Yelena Belova was the long lost adopted sister of Natasha Romanoff. After Clint Barton, a paid killer, spared Natasha’s life (“I just had this feeling she wanted out,” is how he explained it to Kate Bishop), Romanoff defected from the Black Widows and joined SHIELD (and eventually, The Avengers) thereby forging a lifelong kinship with Clint.
Meanwhile, Yelena and the other Widows were placed under mind control by the Red Room to ensure that no Widow would ever dare defect again. But later, after the Room lost its grip on Belova, she joined her fugitive sister to help bring down the organization that forged them and their sisters into highly skilled killers. The Red Room and General Dreykov were dead. And Yelena got her sister back.
The problem is, years later, when Natasha sacrificed her life for Clint’s, no one saw her do it. It’s no surprise that many observed these events from afar and presumed that Clint (i.e., the paid killer) finally did the thing he was supposed to do all along and offed his “friend” for the greater good.
And that’s how Valentina Allegra de Fontaine recruited Yelena Belova to avenge her sister’s death and kill Hawkeye.
So while Yelena has her target set on Clint, Maya’s is aimed squarely at Ronin. And Maya has finally figured out that they’re the same guy.
Hawkeye is on a new kind of mission, at least in terms of what we’ve seen in these Marvel shows before. It’s true that we are witnessing the origin story of the MCU’s newest hero in Kate Bishop. But we are seeing something else entirely of the MCU’s long-suffering, neglected Avenger in Clint Barton. Unlike Wanda Maximoff, Clint isn’t making a new world in his own image. He’s not carrying the mantle of a new Captain America, like Sam Wilson, or even making amends to the people he’s hurt, like Bucky Barnes.
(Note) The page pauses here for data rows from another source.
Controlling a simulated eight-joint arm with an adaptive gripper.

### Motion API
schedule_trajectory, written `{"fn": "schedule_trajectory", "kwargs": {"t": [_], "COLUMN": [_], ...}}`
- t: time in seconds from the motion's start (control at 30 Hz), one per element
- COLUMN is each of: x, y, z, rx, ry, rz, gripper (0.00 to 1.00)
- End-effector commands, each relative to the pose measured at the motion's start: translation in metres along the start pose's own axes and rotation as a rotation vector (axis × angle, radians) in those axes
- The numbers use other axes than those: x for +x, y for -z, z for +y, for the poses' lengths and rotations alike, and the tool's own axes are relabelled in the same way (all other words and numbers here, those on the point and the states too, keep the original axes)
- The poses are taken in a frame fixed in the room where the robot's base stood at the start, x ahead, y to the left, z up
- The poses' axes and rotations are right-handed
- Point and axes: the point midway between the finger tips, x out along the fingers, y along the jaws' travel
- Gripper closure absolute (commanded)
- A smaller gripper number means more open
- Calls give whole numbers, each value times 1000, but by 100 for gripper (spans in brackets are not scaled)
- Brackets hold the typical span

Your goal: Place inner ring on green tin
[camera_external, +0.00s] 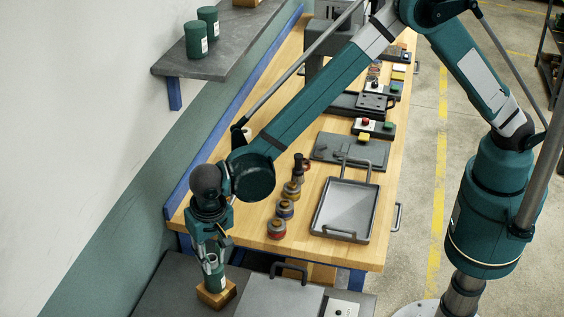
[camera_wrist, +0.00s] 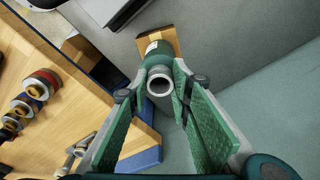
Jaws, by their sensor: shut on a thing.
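My gripper (camera_external: 211,253) reaches down over a green tin (camera_wrist: 157,49), which has a pale label and stands on a wooden block (camera_external: 217,295) at the lower left of the external view. The grey metal inner ring (camera_wrist: 160,83) sits between my fingertips in the wrist view, its round hole facing the camera. My gripper is shut on this ring. The ring is right at the top end of the tin. I cannot tell whether it rests on the tin or is just above it.
Several banded round parts (camera_external: 285,209) stand in a row on the wooden workbench (camera_external: 331,263), beside a grey metal tray (camera_external: 345,210). A handled grey plate (camera_external: 280,297) lies right of the block. A wall shelf (camera_external: 225,52) holds two more green tins (camera_external: 196,39).

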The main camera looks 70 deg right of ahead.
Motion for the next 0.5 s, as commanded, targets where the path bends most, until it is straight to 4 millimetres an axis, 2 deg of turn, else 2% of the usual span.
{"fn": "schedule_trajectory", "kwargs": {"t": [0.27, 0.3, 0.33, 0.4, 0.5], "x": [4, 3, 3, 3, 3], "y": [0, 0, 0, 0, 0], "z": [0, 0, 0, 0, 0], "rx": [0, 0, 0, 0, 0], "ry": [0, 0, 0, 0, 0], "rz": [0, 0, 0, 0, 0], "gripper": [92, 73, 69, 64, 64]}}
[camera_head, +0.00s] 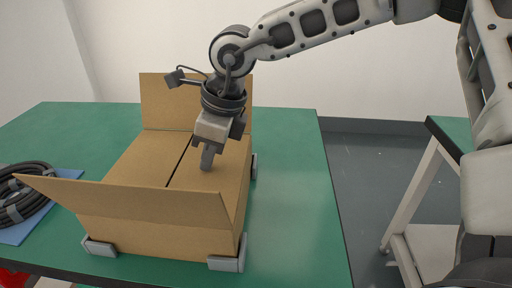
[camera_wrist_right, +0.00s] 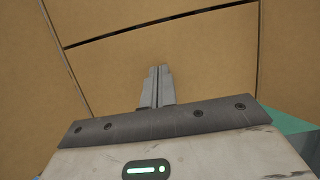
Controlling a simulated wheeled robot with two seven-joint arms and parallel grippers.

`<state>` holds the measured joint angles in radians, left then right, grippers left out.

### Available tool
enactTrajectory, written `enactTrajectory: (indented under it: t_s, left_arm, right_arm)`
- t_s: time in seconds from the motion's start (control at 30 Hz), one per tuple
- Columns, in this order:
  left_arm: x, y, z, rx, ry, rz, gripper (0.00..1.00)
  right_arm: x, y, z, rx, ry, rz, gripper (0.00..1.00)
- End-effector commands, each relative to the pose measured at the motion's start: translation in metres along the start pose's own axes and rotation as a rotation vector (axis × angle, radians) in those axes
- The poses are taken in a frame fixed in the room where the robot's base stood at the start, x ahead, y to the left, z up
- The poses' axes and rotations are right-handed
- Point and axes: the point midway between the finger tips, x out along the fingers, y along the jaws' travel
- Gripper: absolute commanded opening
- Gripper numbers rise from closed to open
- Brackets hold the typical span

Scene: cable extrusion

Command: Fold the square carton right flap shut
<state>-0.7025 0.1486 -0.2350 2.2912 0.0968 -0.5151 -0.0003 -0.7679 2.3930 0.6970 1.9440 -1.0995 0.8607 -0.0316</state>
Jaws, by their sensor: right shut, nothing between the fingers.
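The square brown carton (camera_head: 160,235) stands on the green table. Its right flap (camera_head: 231,165) lies about level over the opening, a thin dark seam away from the left flap (camera_head: 145,155). My right gripper (camera_head: 207,163) is shut and empty, pointing down at the right flap. Its tips are at or just above the flap; contact cannot be told. In the right wrist view the closed fingers (camera_wrist_right: 159,72) are over the right flap (camera_wrist_right: 205,60), short of the dark seam. The near flap (camera_head: 130,198) slants up and outward, and the far flap (camera_head: 160,100) stands upright. My left gripper is not in view.
Grey corner blocks (camera_head: 228,262) hold the carton's base. A black cable coil (camera_head: 25,195) lies on a blue mat (camera_head: 25,230) at the left. The green table (camera_head: 295,200) is clear right of the carton. A second table (camera_head: 447,130) stands at the far right.

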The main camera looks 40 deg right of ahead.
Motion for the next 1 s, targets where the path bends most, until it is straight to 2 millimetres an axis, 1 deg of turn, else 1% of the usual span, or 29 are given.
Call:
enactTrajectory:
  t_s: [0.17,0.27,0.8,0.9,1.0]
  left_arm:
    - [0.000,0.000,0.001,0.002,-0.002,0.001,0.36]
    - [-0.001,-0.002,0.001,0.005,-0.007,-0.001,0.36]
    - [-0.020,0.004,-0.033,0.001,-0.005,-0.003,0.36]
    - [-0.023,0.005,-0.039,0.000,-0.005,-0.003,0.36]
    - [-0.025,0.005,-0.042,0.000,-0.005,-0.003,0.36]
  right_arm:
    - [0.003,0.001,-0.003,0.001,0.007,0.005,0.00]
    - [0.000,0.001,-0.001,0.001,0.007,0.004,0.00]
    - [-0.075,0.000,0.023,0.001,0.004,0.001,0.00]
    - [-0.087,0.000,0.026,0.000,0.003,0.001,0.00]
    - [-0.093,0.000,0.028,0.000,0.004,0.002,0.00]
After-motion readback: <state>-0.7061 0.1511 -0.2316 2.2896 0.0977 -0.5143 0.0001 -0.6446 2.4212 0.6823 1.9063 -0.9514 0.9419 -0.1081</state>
And he’s certainly not on any quest as epic as Loki’s, taking down the Time Variance Authority and remaking the multiverse itself.
Clint’s past has almost caught up to him, and to put it crudely, the man’s goal thus far has been to not let it. His has been a mission of avoidance, to scrub Ronin’s steps and forever sever his association with whatever villainy he indulged in the years after the Blip. Not to face his past or own up to it, but to obscure it. And hide it. Lest we, the audience, try to cut Mr. Barton a break, let’s not forget that the man literally murdered a whole lot of people, including Maya Lopez’s father. Which is not cool, because he seemed like a pretty okay guy.
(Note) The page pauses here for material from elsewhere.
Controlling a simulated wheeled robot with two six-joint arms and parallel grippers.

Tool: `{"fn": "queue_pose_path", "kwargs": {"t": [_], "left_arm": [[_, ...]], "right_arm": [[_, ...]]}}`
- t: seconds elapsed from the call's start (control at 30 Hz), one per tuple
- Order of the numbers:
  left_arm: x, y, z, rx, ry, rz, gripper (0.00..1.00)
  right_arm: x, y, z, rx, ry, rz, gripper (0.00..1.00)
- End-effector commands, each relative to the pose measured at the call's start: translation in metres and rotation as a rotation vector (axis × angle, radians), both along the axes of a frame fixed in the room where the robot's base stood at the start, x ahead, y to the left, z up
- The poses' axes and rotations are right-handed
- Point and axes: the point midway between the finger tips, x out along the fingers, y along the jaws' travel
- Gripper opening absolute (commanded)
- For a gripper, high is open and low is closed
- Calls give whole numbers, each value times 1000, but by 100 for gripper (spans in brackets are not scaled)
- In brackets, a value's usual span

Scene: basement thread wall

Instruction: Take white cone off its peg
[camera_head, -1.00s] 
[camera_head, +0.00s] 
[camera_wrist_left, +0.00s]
(I shouldn’t have to say this, but even if William Lopez wasn’t an okay guy, that’s not a good enough reason to murder him.)
At some point in the next two episodes, whether by choice or by force, Clint will need to stop. “For there is nothing hidden that will not be revealed,” Christ told us. “And nothing concealed that will not be brought to light.”
Maya and Yelena are out for Hawkeye’s blood. And while it’s true that Yelena’s vengeance is driven by de Fontaine’s manipulation and a mistaken narrative about Romanoff’s demise, Maya’s revenge isn’t like that at all. In fact, one could say that Maya is fully justified to bring her father’s murderer to justice.
So can I tell you my dream scenario for the end of Clint’s story?
What if, for the first time in his life, Clint experienced something akin to the gift he once gave Natasha? What if the avenger of blood looked upon this man and “got a feeling,” like Clint once had, that he just wants out. Out of the past, out of the superheroics, out of the “paid assassin” gig, and yes, out from under his past as a raging, vengeful Ronin.
It’s not without precedent! We’ve seen what forgiveness looks like in the MCU when Prince T’Challa looked upon his father’s killer, the harbinger of a rift that literally tore the Avengers into warring factions, and realized, “Vengeance has consumed you. It’s consuming them. I’m done letting it consume me.”
It’s an almost impossible task, to give up your right to another’s life. And while I would never be so bold as to claim that Christians own a monopoly on forgiveness, our beliefs offer us the framework. We forgive not simply because we have been forgiven, and not simply because we follow our Lord’s example. No, we forgive because a tangible and cosmic and mysterious Exchange took place at the cross, an Exchange that defies whatever theologies we’ve invented to explain it. The cross paid our debts, not only for us, but to us as well.
The blood you’re after? Christian, it’s all yours now, to have and to own for all eternity. Would the MCU be so bold? Is it possible for a “villain” to give up their bloodlust in this little Disney+ universe? Probably not! But if they do (and that’s a big IF), then Hawkeye won’t just be a Christmas show by style and design, but by substance too, a story of absolution cast by the incarnate Christ’s shadow.